Rare as it may be as a material for building production boats, it would be a dereliction of duty not to include wood, as it has its rivals beaten in so many departments. Given a free hand and unlimited funds, almost any boat I designed – high-speed RIBs included – would comprise a western red cedar core sheathed with mahogany and then encapsulated with thin Kevlar-carbon-epoxy skins inside and out.
Wood has the best thermal insulation properties (ergo, warmer in winter and cooler in summer) and the best natural sound absorption properties. It is also excellent at damping vibrations. All three properties combine to provide the most naturally comfortable boats. Thanks to its stringy cellular structure, wood’s resistance to shock loading and to long-term fatigue is remarkable, certainly far better than aluminium and steel, in part because it has such a good memory – the ability to deform and then return to its original shape without exceeding its elastic limit. Wood also exhibits impressive strength and stiffness relative to its weight; only a corresponding carbon boat would weigh less.

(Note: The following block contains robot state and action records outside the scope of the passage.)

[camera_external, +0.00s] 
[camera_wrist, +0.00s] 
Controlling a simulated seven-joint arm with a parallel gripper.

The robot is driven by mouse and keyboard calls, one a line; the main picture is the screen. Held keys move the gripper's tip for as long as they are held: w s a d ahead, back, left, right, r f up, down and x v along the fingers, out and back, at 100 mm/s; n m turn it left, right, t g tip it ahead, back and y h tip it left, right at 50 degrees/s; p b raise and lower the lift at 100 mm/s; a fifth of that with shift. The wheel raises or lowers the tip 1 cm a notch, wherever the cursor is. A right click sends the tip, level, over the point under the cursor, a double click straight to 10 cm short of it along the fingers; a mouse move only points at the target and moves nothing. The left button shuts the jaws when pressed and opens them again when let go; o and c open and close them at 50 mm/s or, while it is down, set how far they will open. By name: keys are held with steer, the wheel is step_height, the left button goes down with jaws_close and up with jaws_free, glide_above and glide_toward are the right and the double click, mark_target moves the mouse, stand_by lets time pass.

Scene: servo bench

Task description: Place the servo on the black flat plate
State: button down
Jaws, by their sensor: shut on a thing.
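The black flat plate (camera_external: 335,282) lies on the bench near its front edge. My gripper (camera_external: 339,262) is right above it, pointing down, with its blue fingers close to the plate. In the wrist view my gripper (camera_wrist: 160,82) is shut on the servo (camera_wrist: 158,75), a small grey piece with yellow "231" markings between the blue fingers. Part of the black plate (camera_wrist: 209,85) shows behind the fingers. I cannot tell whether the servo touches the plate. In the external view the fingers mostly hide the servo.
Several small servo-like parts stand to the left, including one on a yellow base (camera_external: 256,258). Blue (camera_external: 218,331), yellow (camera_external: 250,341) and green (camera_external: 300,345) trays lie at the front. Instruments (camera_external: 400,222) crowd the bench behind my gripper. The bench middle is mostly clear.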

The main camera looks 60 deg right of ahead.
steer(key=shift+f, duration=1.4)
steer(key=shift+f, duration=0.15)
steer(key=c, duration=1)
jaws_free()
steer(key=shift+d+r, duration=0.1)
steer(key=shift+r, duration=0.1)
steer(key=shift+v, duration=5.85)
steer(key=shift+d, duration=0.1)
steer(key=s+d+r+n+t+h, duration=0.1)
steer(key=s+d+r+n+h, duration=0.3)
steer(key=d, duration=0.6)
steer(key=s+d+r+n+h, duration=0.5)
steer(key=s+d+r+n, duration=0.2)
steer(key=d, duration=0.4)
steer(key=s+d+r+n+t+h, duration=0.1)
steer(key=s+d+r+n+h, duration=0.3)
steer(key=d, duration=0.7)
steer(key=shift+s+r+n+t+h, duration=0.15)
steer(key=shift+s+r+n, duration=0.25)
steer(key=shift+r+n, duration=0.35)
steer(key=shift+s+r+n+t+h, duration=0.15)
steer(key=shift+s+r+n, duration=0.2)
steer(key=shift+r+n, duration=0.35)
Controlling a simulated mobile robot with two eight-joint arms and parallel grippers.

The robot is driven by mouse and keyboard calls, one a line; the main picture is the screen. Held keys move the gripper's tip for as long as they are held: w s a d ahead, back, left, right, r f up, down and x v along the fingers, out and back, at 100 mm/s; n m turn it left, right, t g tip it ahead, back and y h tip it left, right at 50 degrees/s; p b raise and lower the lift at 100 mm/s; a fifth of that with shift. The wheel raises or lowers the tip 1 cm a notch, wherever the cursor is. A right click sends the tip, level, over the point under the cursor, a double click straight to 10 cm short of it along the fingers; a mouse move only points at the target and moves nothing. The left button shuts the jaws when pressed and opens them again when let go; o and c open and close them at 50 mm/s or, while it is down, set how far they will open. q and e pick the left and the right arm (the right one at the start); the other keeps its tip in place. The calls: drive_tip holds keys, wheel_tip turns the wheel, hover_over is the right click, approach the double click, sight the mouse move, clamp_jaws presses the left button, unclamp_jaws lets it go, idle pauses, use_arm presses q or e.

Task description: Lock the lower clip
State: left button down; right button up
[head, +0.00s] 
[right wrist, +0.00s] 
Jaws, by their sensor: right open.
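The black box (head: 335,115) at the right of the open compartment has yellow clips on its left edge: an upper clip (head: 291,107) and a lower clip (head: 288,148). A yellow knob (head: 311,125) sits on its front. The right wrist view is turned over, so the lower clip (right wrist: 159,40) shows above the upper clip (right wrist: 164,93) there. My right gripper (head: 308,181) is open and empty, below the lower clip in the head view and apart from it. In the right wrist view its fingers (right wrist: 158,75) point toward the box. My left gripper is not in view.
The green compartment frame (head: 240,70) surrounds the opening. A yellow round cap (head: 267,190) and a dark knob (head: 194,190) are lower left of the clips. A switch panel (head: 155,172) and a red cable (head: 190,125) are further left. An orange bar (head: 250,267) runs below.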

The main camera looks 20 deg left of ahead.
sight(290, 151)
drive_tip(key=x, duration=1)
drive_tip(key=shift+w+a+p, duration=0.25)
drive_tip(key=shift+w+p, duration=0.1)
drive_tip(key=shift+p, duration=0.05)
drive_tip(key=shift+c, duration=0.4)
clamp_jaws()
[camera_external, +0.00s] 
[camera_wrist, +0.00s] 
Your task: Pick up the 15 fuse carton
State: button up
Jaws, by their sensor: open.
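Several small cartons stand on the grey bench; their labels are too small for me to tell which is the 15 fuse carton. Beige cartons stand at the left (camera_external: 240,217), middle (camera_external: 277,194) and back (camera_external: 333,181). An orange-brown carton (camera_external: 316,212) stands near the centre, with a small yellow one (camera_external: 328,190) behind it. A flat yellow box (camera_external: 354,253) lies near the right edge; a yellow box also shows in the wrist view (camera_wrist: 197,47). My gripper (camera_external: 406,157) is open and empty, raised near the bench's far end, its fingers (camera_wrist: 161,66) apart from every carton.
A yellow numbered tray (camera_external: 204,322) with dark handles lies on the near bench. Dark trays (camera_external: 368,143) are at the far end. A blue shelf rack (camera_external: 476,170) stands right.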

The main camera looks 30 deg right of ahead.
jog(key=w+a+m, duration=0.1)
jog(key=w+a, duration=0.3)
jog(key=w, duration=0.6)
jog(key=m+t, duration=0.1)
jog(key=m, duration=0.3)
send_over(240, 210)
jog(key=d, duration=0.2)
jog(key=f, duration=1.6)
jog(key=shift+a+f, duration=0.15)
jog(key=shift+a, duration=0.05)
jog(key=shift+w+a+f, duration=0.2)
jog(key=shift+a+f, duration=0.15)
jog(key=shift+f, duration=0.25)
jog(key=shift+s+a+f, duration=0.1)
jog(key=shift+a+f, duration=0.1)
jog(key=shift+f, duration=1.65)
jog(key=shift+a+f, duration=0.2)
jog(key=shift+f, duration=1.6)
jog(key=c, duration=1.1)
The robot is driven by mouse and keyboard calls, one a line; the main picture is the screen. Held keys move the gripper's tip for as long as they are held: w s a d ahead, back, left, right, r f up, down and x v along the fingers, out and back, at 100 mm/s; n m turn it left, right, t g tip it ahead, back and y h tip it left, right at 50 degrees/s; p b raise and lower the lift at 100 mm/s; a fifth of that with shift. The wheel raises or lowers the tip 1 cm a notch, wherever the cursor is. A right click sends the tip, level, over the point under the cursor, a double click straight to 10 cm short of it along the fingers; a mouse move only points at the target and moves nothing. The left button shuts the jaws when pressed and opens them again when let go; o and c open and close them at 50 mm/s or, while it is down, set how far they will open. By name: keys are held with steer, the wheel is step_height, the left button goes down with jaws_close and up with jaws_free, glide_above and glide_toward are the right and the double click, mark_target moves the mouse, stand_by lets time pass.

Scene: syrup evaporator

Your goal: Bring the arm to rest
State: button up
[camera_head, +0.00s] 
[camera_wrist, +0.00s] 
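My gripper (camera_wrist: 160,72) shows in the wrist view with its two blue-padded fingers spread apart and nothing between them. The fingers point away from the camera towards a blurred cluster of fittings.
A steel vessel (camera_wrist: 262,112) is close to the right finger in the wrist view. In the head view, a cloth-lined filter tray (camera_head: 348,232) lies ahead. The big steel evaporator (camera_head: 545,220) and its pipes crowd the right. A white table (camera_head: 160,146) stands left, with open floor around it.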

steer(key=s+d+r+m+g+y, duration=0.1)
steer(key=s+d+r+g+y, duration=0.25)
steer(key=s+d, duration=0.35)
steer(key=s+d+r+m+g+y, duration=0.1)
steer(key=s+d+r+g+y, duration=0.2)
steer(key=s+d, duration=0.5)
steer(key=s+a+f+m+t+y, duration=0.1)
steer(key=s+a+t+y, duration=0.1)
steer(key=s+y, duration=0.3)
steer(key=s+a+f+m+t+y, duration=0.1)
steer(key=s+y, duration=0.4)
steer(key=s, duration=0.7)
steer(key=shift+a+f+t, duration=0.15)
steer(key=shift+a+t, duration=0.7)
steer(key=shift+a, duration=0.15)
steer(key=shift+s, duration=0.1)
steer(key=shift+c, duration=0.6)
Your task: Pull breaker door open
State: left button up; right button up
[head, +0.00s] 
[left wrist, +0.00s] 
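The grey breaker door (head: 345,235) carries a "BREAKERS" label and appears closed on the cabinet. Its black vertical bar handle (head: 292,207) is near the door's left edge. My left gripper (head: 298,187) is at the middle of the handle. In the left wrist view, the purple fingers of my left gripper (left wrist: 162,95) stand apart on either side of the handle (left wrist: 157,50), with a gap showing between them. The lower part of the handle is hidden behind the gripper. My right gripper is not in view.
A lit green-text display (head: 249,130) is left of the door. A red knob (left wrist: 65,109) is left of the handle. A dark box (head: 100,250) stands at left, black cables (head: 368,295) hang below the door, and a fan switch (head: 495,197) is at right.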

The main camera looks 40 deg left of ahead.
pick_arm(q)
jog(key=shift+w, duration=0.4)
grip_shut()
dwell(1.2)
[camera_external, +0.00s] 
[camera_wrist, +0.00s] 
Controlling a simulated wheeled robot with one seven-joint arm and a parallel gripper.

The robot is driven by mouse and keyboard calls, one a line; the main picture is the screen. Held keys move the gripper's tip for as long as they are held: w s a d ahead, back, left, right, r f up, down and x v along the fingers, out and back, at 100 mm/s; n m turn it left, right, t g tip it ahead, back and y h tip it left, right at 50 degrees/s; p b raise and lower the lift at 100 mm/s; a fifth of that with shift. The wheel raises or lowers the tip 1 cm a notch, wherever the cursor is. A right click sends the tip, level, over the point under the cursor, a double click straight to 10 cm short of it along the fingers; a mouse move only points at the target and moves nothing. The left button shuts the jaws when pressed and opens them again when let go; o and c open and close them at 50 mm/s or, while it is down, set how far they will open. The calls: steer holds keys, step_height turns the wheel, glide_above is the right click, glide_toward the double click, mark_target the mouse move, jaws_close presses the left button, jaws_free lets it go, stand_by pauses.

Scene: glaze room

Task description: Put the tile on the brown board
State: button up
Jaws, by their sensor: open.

As boaters, we are innately conflicted and tormented when it comes to ecological issues. Or at least, we should be. There’s no avoiding the fact that the engines that power our hobby produce more unburnt hydrocarbons and harmful particulates, and nitrous and sulphur oxides, than an alternative aquatic pastime like, say, snorkelling. Build your boat with wood, though, and the material locks away a small amount of carbon. And while steel and aluminium are easy to recycle, just like the oil-based polyester products that make up such a large percentage of our GRP boats, they are finite. In stark contrast, properly managed, timber is the only endlessly renewable resource. Did I mention that wood is also the most romantic material to build a boat with?